La Comuna de París -el primer gobierno proletario de la historia humana- duró apenas algunos meses y fue abatida por el odio más salvaje de los explotadores; pero la llama quedó encendida. La Revolución Rusa - “el acontecimiento dominante del socialismo contemporáneo”- duró sólo 8 décadas, pero dejó inmensas lecciones en aciertos y errores y por eso “conserva intacto su interés para los estudiosos”. Corresponde a las nuevas generaciones de luchadores, desentrañar esa experiencia para superar o enmendar su accionar. Pero nunca negarlo. Es en el socialismo, donde hay que buscar la nueva etapa de la historia humana.

Pero construirlo hay que trabajar desde abajo, desde la juventud y desde las capas más deprimidas a expoliadas por la sociedad capitalista, comenzando por los trabajadores.

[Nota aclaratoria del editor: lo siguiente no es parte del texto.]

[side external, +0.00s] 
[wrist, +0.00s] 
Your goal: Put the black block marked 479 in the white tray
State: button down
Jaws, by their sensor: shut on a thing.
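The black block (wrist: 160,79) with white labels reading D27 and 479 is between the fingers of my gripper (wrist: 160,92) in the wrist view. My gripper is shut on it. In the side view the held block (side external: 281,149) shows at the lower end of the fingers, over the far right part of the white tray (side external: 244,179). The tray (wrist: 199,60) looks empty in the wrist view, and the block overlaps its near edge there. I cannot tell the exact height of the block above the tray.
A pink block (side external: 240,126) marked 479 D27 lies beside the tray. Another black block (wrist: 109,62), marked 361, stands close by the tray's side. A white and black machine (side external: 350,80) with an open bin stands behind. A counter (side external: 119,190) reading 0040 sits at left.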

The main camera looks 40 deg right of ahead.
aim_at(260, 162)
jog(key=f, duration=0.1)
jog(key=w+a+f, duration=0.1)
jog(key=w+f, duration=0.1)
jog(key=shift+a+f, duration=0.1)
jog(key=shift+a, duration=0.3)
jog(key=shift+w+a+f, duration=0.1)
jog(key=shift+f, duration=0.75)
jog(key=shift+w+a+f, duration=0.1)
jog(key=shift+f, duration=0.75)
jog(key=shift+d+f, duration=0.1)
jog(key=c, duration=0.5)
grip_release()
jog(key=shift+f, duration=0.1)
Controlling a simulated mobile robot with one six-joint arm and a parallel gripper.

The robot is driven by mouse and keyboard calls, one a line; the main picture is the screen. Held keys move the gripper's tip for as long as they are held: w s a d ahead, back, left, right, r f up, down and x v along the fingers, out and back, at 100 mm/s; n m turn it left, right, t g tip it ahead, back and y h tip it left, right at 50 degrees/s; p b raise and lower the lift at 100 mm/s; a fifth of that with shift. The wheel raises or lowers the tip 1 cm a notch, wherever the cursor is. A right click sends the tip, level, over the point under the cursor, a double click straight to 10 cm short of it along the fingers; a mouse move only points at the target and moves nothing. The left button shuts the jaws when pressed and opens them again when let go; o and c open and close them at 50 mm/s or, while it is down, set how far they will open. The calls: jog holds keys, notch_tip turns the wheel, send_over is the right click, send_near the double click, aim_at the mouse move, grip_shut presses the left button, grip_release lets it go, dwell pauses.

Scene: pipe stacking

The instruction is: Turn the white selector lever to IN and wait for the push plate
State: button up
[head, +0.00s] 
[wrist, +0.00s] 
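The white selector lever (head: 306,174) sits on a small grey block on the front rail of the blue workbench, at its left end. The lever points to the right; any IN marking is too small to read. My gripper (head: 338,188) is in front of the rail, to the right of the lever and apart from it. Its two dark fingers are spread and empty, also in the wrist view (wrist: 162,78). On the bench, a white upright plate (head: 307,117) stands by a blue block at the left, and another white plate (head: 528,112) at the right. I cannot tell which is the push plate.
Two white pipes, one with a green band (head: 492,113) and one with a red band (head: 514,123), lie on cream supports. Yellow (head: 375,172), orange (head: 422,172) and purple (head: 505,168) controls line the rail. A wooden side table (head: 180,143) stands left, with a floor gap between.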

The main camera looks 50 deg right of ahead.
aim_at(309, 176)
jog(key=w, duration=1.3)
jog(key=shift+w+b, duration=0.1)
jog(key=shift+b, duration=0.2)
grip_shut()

La clase obrera de nuestro tiempo no es la de antes, podrían decirnos algunos. Y es verdad. Nunca nada es igual que antes. Porque ni la historia, ni los procesos sociales, se detienen en el tiempo. Todo cambia y se transforma. Pero todo, evoluciona. Y la clase obrera evolucionará para ser mejor que antes. La Clase Obrera de la Comuna de Paris no fue la de las Barricadas de Moscú de 1905; ni ella, fue la misma que tomó el Palacio de Invierno en la Revolución de Octubre del 17. Tampoco fue igual la que venció con las armas en la mano al fascismo en los duros años de la II Gran Guerra. Los tiempos cambian, pero los procesos sociales no se modifican por el paso de los años, sino por el accionar de los hombres. No cambian solos. Hay que cambiarlos. Y esa es la idea que quiso anidar Mariátegui en la conciencia de los peruanos.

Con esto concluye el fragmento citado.